(quotes taken from Houlgate's Book, 'An Introduction to Hegel')
Hegel thinks that thought and reality are going to grow together in ever increasing clarity. Houlgate notes that some might think this to be presumptuous: "How can thought be certain that it is able to bridge the gap between itself and being and disclose the true nature of what there is?" (p. 45) But, he continues, for Hegel this is a bad question, because it assumes that there is a gap between thought and being in the first place, and not, instead, that the gap is between thought and itself — in other words, the problem is not that thought and being are separate, but rather that thought has not, in its incomplete stages, understood the unity between itself and being.
But does this not amount to the same thing said in a different way? Not necessarily. In the first instance, what is and what we think about that reality are disconnected from each other by a structural deficiency that is ultimately unbridgeable by either reality or thought. In the second (Hegelian) instance, reality and thought are primordially and ontologically connected — indeed, united — but there is a disconnect within thought itself which does not allow thought to recognize this unity, since it has been too quick to assume that the categories by which thought functions (i.e., our logical principles) must be the absolutely correct way of understanding the world, which leads to the resulting blindness that is incorrectly perceived as a disconnect between thought and that world.

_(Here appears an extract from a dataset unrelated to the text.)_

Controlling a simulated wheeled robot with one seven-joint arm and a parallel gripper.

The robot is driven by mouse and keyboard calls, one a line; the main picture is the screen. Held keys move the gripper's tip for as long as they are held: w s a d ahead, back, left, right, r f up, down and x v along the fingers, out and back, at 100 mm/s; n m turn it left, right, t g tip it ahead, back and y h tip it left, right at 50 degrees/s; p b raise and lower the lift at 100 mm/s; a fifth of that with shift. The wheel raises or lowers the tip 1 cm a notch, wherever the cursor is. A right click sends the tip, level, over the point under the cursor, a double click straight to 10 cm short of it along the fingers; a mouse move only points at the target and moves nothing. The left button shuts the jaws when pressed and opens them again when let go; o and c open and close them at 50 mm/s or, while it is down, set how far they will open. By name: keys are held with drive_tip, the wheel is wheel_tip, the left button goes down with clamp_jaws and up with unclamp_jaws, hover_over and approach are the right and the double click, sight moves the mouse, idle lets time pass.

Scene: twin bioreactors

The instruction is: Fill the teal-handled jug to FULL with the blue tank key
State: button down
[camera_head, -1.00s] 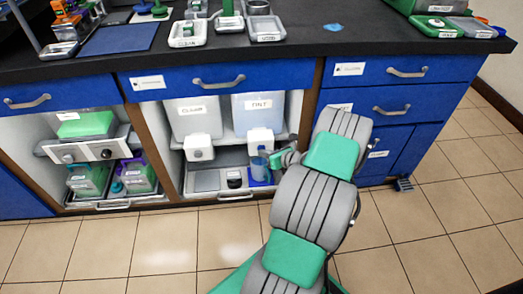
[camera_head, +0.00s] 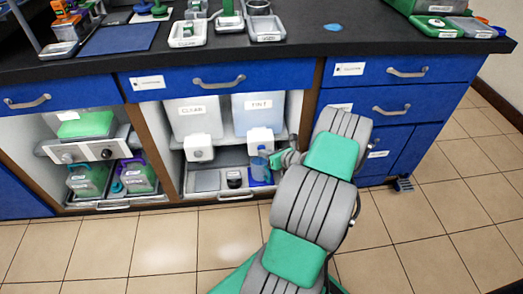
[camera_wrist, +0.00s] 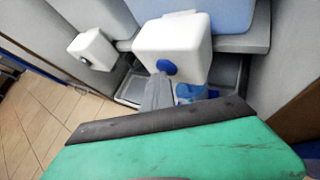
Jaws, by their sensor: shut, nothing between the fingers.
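A translucent blue jug (camera_head: 259,168) stands on the blue mat under the TINT tank (camera_head: 258,110); it also shows in the wrist view (camera_wrist: 190,92), partly hidden. I cannot make out its handle's colour or its fill level. The blue key (camera_wrist: 166,67) is a round knob low on the front of the white dispenser box (camera_wrist: 178,38). My gripper (camera_wrist: 158,88) is shut and empty, its tip just below the blue key; I cannot tell whether they touch. In the head view my gripper (camera_head: 287,158) is right of the jug, in front of the dispenser.
The CLEAR tank (camera_head: 192,116) and its white dispenser (camera_head: 198,148) stand to the left. A grey plate (camera_head: 206,181) and a small black item (camera_head: 234,181) lie on the tray beside the mat. Cabinet walls flank the bay. The tiled floor (camera_head: 160,235) in front is open.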

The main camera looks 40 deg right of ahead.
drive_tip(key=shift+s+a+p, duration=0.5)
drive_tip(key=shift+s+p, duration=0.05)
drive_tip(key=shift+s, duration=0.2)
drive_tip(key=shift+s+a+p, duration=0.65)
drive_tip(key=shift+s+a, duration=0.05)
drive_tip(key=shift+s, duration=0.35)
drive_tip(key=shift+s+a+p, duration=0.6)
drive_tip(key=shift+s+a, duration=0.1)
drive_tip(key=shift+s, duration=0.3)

But, likewise, this means that if Hegel is going to be consistent, he will not — and indeed Houlgate thinks he does not — make any absolute claim about the fundamental unity of thought and reality at the start of his logic either. For to do so would be to start with an unnecessary presupposition that cannot be justified. Thus, because "we can presuppose no conceivable distinction between thought and being at the beginning of the Logic, the categories set out in the Logic must be ontological. At the same time they cannot provide a description of any Absolute, reality or being that is presupposed as the distinct, given object of philosophical enquiry." (p. 45)
What, then, do we make of Hegel's statements that the end of the system is the beginning, and vice versa? Are we simply to take Hegel at his word that the discovery of 'Absolute Being' is something that he did not conceive of prior to reaching the end of his system, and that it is merely coincidental that the fact of Absolute Being as the end of the system means that such unity and conceptual truth is also the beginning of the system? It seems too convenient... at least that's my impression.